While it would appear that the homeowner holds all the cards, if the homeowner files a lawsuit without providing the required notice, the lawsuit will be dismissed. However, this typically only provides temporary relief for the builder because — with one possible exception, discussed below — after dismissal the homeowner may provide the builder with the required notice, wait 45 days, and then re-file the lawsuit.

Statute is retroactive

The Court of Appeals was recently faced with the question of whether the right to cure statute should be applied retroactively, that is, to owners of residences constructed prior to enactment of the statute. This question is important to these homeowners if their lawsuit was dismissed because they failed to provide proper notice to the builder, and the statute of limitations would now bar them from re-filing the lawsuit.

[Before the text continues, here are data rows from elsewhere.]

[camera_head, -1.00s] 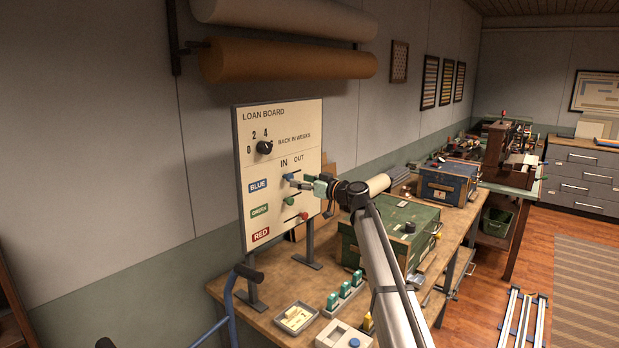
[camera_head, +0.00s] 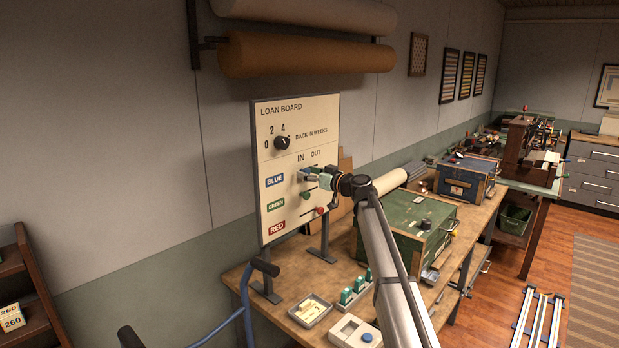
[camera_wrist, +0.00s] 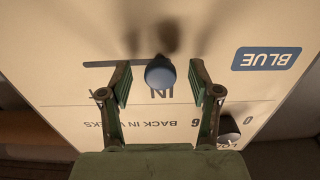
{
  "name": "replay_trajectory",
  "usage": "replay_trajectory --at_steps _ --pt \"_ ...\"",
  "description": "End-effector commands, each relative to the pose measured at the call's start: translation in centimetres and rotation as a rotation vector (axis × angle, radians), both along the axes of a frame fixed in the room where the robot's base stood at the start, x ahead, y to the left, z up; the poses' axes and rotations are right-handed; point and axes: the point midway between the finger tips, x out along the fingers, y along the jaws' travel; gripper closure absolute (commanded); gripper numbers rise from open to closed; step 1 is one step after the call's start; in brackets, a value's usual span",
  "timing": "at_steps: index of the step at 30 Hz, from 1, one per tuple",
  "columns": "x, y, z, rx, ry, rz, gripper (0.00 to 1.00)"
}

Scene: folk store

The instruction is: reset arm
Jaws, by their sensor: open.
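The loan board (camera_head: 262,150) stands upright on the bench. It has a dial (camera_head: 282,143), a green knob (camera_head: 306,195) and a red knob (camera_head: 319,210). My gripper (camera_head: 306,175) is at the blue row of the board, under the IN label. In the wrist view my gripper (camera_wrist: 158,80) is open, with one finger on each side of the blue knob (camera_wrist: 160,71). Gaps show between the knob and both fingers. The knob sits at the IN end of its slot, by the BLUE label (camera_wrist: 264,59).
A green case (camera_head: 400,235) and a blue case (camera_head: 466,178) stand on the bench (camera_head: 240,275) right of the board. Small trays (camera_head: 310,311) lie in front. A blue tubular handle (camera_head: 262,267) rises nearby.

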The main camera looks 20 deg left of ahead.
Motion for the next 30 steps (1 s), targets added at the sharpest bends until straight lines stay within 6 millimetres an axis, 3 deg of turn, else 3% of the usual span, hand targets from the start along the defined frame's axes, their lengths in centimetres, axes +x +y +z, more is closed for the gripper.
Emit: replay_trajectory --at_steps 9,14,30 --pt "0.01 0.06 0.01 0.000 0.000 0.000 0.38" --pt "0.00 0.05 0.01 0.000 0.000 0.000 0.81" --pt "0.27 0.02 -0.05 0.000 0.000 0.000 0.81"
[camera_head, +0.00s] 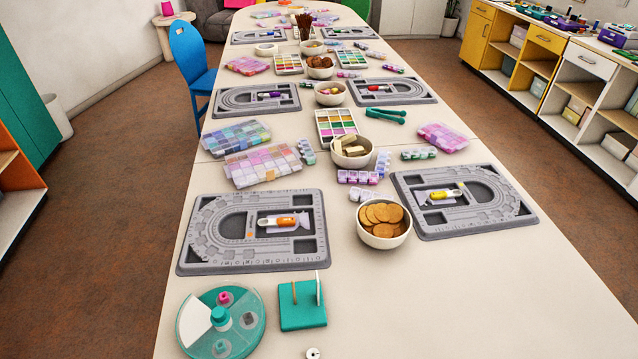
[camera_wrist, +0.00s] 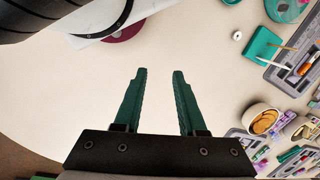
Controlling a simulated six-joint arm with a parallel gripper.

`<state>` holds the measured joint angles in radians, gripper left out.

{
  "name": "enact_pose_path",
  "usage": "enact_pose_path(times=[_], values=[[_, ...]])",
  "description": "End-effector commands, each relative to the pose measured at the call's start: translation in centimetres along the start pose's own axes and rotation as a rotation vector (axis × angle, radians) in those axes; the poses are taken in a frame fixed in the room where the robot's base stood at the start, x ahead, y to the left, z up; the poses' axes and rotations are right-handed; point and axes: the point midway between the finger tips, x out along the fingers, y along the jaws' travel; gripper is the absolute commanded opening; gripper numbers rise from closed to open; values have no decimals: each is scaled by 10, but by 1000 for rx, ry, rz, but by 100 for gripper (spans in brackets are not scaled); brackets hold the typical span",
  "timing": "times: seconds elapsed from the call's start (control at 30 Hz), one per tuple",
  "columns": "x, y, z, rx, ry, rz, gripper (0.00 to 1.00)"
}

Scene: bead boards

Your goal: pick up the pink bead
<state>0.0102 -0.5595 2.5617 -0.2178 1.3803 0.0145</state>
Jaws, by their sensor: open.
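The pink bead (camera_head: 224,298) sits in a compartment of the round teal sorting dish (camera_head: 252,335) at the front left of the table in the head view. My gripper (camera_wrist: 159,72) shows only in the wrist view. Its two green fingers are apart with nothing between them, over bare tabletop and well away from the dish.
A teal block (camera_head: 302,312) with upright sticks stands right of the dish. A small white ring (camera_head: 312,353) lies in front of it. Grey bead boards (camera_head: 205,262) and a bowl of round brown pieces (camera_head: 383,242) are behind. The front right of the table is clear.

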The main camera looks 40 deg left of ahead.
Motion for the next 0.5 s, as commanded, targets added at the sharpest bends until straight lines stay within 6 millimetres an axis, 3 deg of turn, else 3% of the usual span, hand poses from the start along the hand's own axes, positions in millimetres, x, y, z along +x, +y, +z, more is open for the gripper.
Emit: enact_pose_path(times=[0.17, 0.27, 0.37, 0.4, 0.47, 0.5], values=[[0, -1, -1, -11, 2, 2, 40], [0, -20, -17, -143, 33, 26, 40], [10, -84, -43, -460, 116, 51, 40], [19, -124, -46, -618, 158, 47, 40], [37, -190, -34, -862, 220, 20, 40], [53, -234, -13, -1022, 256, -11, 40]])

Recently, in Lakemont Ridge Homeowners Association v. Lakemont Ridge Limited Partnership, the Court of Appeals held that the statute is retroactive. The Court of Appeals may not have the last word, however, because Lakemont Ridge has been appealed to the Washington Supreme Court.

Builder must give notice

To trigger the homeowner’s duty to provide the 45-day notice, the builder must have provided the homeowner with written notice of this duty and the builder’s right to cure. This written notice must be given to the homeowner in the contract for sale, construction or remodel.

So what about homeowners who purchased their residence prior to enactment of the statute and, therefore, received no such notice?

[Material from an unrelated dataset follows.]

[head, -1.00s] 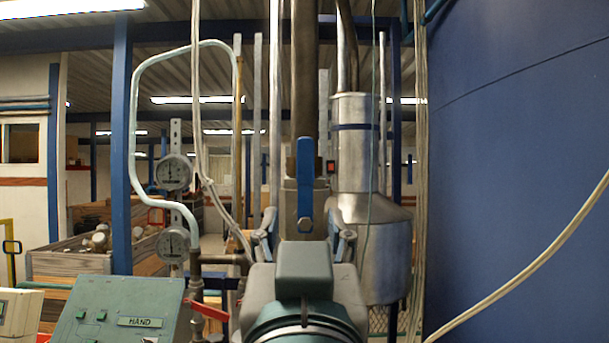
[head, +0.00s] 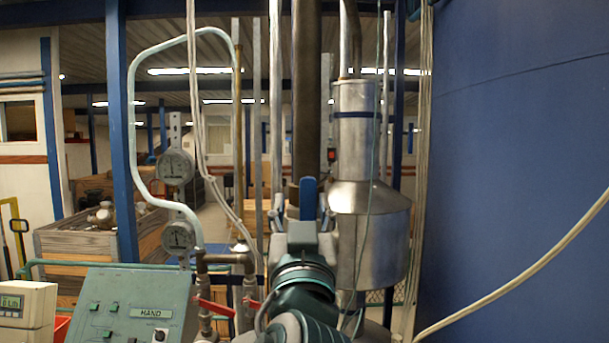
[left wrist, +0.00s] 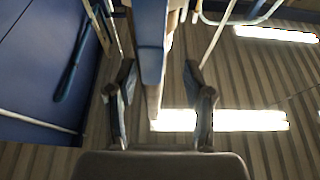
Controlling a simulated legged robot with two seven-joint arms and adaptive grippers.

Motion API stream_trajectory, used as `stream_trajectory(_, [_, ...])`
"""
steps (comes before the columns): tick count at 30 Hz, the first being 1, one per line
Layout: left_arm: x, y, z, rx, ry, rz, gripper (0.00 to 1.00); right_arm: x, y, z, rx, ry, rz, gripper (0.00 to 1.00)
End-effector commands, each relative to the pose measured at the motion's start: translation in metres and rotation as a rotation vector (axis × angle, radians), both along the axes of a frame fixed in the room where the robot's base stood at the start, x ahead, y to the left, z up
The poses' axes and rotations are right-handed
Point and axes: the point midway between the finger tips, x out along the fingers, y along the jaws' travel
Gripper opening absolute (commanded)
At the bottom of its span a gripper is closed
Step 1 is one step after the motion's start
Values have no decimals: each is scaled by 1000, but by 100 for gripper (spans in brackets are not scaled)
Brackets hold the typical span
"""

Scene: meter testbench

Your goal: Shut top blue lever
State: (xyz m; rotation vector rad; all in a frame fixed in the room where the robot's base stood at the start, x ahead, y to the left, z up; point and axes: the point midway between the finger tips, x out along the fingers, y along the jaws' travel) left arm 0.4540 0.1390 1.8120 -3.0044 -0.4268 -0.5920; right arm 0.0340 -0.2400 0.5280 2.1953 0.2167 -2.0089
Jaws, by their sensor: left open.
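The top blue lever (head: 308,192) stands upright at the front of the dark vertical pipe, in the middle of the head view. My left gripper (head: 302,212) is open, with one finger on each side of the lever. The gripper body hides the lever's lower part. In the left wrist view the blue lever (left wrist: 150,45) runs down from the top edge between the two open fingers of my left gripper (left wrist: 160,80). I cannot tell whether either finger touches it. My right gripper is not in view.
Two round gauges (head: 176,167) hang left of the pipe. Red-handled valves (head: 213,306) and a green control panel (head: 137,306) stand at the lower left. A silver tank (head: 368,225) is close on the right, before a large blue wall (head: 520,150). A pale cable crosses there.

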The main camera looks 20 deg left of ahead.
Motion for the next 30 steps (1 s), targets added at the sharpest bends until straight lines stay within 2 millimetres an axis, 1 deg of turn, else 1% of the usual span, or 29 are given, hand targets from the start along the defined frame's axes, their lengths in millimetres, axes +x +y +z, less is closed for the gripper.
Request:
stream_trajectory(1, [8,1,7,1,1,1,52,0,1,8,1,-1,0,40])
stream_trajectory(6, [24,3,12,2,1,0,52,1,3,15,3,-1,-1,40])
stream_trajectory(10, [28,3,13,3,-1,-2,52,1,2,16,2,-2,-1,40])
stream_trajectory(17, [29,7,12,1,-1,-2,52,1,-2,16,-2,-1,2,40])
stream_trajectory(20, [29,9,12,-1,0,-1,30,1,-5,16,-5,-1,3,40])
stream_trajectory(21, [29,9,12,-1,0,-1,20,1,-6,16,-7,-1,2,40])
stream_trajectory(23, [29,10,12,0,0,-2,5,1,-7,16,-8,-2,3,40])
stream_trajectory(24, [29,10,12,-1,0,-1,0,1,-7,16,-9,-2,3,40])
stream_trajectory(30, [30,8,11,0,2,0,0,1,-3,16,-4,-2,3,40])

This issue also was resolved in the Lakemont Ridge case, where the court held that a homeowner’s duty to provide the 45-day notice to the builder is mandatory under the statute. The only exception is for homeowners who contracted for the sale or construction of their residence after the statute was enacted, but were not given written notice by the builder of the right to cure. Therefore, homeowners who purchased residences prior to enactment of the statute must provide the builder with notice before filing suit, though they did not receive notice of this requirement in their contract.

Is a builder a homeowner?

Up to this point, we have not discussed how to define a “homeowner” or a “builder” with respect to their rights and duties under the right to cure statute. One would think that such a discussion is unnecessary. We all know that the “homeowner” is the one who actually owns the residence at the time the claim is made against the builder, and the “builder” is the one who performed the construction services for the homeowner, right?

Unfortunately, due to some unartful language by the Legislature, the right to cure statute blurs the line between builder and homeowner such that at least one trial court has held that a builder qualifies as a “homeowner” who must provide 45 days notice to its subcontractors before filing suit against them.

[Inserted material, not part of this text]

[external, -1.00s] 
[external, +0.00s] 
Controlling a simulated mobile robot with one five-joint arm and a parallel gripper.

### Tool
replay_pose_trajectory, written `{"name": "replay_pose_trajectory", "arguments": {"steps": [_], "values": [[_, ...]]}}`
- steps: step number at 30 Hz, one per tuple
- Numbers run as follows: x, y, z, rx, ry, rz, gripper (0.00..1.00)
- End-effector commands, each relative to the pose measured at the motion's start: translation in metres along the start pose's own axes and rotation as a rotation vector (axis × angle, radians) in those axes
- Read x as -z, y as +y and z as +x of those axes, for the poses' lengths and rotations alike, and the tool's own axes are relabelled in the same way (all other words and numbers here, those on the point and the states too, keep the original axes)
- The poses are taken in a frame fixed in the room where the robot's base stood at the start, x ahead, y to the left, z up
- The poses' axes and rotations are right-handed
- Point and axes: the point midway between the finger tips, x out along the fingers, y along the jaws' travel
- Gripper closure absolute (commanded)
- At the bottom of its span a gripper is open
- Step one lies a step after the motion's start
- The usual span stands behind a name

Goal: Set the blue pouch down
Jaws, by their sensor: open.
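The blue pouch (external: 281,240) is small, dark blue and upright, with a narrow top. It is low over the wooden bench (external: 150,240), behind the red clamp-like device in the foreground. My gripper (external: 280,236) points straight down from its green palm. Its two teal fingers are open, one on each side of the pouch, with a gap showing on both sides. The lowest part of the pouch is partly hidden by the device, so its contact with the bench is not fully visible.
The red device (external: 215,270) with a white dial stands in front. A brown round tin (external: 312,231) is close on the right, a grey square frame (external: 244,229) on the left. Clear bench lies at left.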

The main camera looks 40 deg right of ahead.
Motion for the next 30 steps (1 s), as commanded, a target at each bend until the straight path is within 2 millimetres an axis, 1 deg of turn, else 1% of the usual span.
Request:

The right to cure statute includes “builder” under the broader heading of “construction professional,” to whom the homeowner must provide notice before filing suit. The definition of “construction professional” includes architects, builders, condominium declarants and dealers, builder vendors, contractors, subcontractors, engineers and inspectors. The problem, however, is with how the Legislature defined “homeowner.”

The statute’s definition of “homeowner” includes any “person, company, firm, partnership (or) corporation … who contracts with a construction professional” for the construction or sale of a residence. Reading this definition in a vacuum, it would appear to characterize a builder as a “homeowner” when it contracts with subcontractors to construct the residence. As a result, some subcontractors have argued that a builder must provide them with 45 days notice prior to filing suit against them, though the builder retained no ownership rights in the residence.

A builder typically has no ownership interest in the property at the time the homeowner makes their claim. Thus, for example, a builder cannot grant a subcontractor access to the residence to make repairs, or even to conduct an inspection, under the right to cure statute because it would be trespassing.

It would seem obvious, therefore, that a builder could not be deemed a “homeowner.” However, a trial court in Polygon Northwest Co. v. Four B’s Const. case recently held that a builder qualifies as a “homeowner” under the statute. Two other trial courts have reached the opposite conclusion.

Therefore, despite that the builder was sued by the homeowners who actually owned the residences, the Polygon court dismissed the builder’s lawsuit against its subcontractors because the builder did not provide 45 days notice to the subcontractors prior to filing suit. The builder in Polygon is now pursuing an appeal.

While the statute essentially provides only an illusory “right” to cure, it presents potential pitfalls for both homeowners and builders alike. It is unlikely that either imagined such a result when it was passed.